Who Actually Controls Your Loan Now

Firstmark answers the phone, but the trust’s investors set the policy:

  • Firstmark handles the day-to-day. Payments, statements, due dates, forbearance requests — all Firstmark. It follows servicing guidelines set for the portfolio.

  • Olympic Student Loan Trust owns the debt. Decisions with real money attached — approving a settlement, writing off a balance — trace back to the portfolio’s owners, not the customer service rep you reach.

  • The loans are being repackaged. Since 2025, chunks of the portfolio have been bundled into new investment trusts and sold to bond investors. That’s routine in the loan business and doesn’t change your terms, but it means the entity named on your paperwork can shift again over time.

A bank like Discover had some room to be flexible with a longtime customer. A securitized portfolio runs on policy — hardship options exist, but they’re narrower, and the person you reach has limited authority to bend rules.

What Happens If You Fall Behind

Missed payments move these loans from delinquency toward default and charge-off within months — private loans don’t run on the slower federal timeline:

  • Delinquency starts immediately. Late fees can apply, and the missed payments hit both your credit report and your cosigner’s once they’re reported.

  • Default typically comes after several months of missed payments. Private lenders don’t have to wait the 270 days federal loans do. The note defines default, and 120 days of nonpayment is a common trigger.

  • Charge-off follows. The loan gets written off as uncollectable on the owner’s books — but you still owe it.
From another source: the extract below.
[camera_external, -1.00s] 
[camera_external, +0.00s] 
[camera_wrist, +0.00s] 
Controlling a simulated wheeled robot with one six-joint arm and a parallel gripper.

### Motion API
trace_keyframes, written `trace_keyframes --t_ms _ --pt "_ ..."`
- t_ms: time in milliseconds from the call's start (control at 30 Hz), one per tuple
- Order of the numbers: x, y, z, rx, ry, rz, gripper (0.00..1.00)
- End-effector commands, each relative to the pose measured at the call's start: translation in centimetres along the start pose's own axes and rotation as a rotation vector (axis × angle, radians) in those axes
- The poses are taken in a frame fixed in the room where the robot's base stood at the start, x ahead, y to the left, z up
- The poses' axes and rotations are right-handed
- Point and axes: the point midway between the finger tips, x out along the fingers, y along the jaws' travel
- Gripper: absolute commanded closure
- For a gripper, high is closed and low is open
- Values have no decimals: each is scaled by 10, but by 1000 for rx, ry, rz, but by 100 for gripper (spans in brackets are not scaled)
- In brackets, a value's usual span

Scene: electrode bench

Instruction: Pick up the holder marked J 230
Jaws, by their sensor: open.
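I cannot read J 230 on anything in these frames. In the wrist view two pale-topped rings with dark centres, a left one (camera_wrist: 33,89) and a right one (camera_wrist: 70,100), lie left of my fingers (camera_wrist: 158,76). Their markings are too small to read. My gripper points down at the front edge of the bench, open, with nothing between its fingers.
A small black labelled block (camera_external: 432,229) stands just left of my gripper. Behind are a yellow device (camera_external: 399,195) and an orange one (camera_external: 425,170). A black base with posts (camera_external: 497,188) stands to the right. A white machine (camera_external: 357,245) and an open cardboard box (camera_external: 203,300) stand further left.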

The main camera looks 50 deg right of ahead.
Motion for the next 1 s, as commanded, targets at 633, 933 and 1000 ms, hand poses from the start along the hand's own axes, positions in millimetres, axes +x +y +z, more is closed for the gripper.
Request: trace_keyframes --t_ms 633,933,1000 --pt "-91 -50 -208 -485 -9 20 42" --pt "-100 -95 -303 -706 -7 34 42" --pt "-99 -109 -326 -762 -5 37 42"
Collection activity continues, through collection agencies or, potentially, a lawsuit.

  • Whether Olympic sues borrowers is an open question. As of mid-2026, public court records don’t show Olympic Student Loan Trust filing collection lawsuits. The portfolio is young — it only transferred in late 2024 — so the pattern hasn’t been written yet. If a lawsuit ever comes, what to do when you’re sued for a private student loan covers the process, and a suing loan holder has to prove it owns your loan and that you owe the balance claimed — the defenses in a private student loan lawsuit start there.
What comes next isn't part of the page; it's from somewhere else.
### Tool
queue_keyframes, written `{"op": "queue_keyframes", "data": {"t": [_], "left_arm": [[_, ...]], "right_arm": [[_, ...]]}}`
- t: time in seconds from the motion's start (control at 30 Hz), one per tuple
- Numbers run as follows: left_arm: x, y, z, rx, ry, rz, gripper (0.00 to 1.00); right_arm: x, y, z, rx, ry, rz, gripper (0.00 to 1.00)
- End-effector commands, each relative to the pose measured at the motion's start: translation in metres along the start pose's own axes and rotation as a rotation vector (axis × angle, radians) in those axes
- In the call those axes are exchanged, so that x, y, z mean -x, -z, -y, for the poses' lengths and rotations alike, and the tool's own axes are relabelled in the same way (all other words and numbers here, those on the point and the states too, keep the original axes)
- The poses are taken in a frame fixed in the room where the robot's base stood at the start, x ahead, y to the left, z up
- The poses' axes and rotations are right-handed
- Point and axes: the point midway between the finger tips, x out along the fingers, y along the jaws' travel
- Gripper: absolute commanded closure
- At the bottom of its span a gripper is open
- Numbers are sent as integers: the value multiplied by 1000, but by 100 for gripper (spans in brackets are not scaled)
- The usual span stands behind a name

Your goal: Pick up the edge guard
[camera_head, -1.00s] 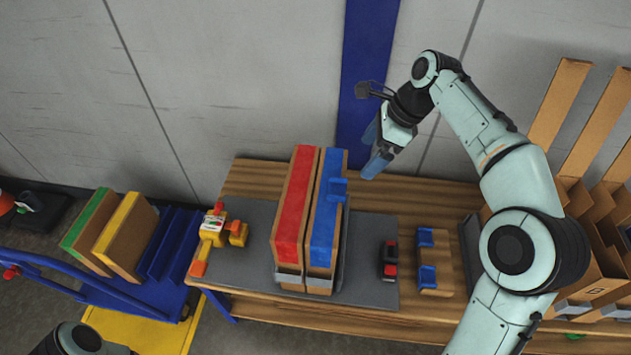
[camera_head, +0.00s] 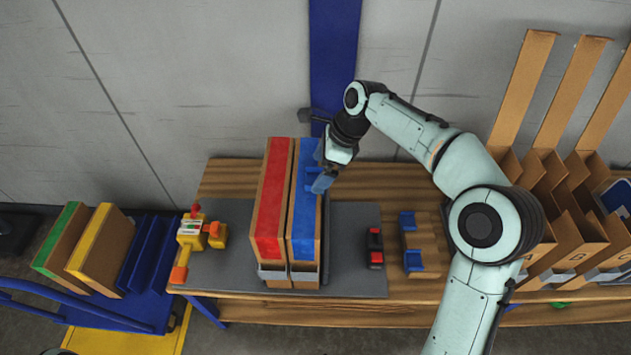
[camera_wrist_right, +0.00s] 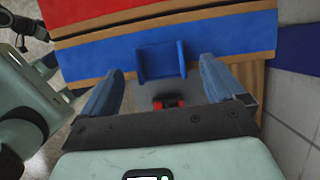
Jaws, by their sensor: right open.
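A blue edge guard (camera_wrist_right: 162,60) sits on the blue-striped side of a cardboard box, at its edge. It shows between my finger tips in the right wrist view. In the head view the guard (camera_head: 312,180) is partly hidden by my right gripper (camera_head: 321,168). My right gripper (camera_wrist_right: 162,72) is open, one finger to each side of the guard, and empty. I cannot tell whether the fingers touch it. Two more blue guards, an upper one (camera_head: 408,221) and a lower one (camera_head: 413,261), sit on a wooden block (camera_head: 423,239). My left gripper is out of view.
The blue-striped box (camera_head: 303,225) stands beside a red-striped box (camera_head: 271,210) on a grey mat (camera_head: 347,225). A yellow tape tool (camera_head: 199,233) lies left, and a small red-black object (camera_head: 375,248) right. Cardboard bins (camera_head: 570,235) fill the table's right end.

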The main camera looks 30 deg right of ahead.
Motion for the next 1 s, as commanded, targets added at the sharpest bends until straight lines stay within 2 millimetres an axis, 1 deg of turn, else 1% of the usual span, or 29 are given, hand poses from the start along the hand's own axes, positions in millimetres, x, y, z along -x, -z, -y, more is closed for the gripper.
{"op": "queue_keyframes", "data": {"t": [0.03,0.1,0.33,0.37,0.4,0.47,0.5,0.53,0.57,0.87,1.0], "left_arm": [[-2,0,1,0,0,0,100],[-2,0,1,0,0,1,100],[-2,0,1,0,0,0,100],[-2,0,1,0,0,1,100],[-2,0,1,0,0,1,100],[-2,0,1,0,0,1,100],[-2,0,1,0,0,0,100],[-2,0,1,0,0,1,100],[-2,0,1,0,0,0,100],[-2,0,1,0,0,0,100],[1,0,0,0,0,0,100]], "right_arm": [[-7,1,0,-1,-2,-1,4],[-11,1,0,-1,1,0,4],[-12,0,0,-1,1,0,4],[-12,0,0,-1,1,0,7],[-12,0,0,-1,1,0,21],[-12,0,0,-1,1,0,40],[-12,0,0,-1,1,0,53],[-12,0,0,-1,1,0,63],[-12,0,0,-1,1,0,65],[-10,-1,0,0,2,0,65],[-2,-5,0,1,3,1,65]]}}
With older trusts like National Collegiate, missing paperwork became a famous weakness borrowers could sometimes exploit. That playbook doesn’t transfer well here. Olympic bought these loans in one clean bulk sale from Discover, long after the industry tightened its recordkeeping. Documentation challenges can still matter in individual cases — how chain of title works on student loans — but they’re a much weaker lever against this trust than the old headlines suggest.

Your Options If You Can't Afford the Payments

Your realistic options are a hardship pause, a refinance, a negotiated settlement, or a bankruptcy discharge — and which one fits turns on your income, your credit, your cosigner, and how far behind you already are.

  • Hardship options through Firstmark. Forbearance pauses payments in short stretches, with lifetime caps that vary by loan program — and interest keeps accruing the whole time. Borrowers report strict limits and rare exceptions. A pause with the terms in writing buys planning time; it doesn’t fix the underlying math. How forbearance limits work.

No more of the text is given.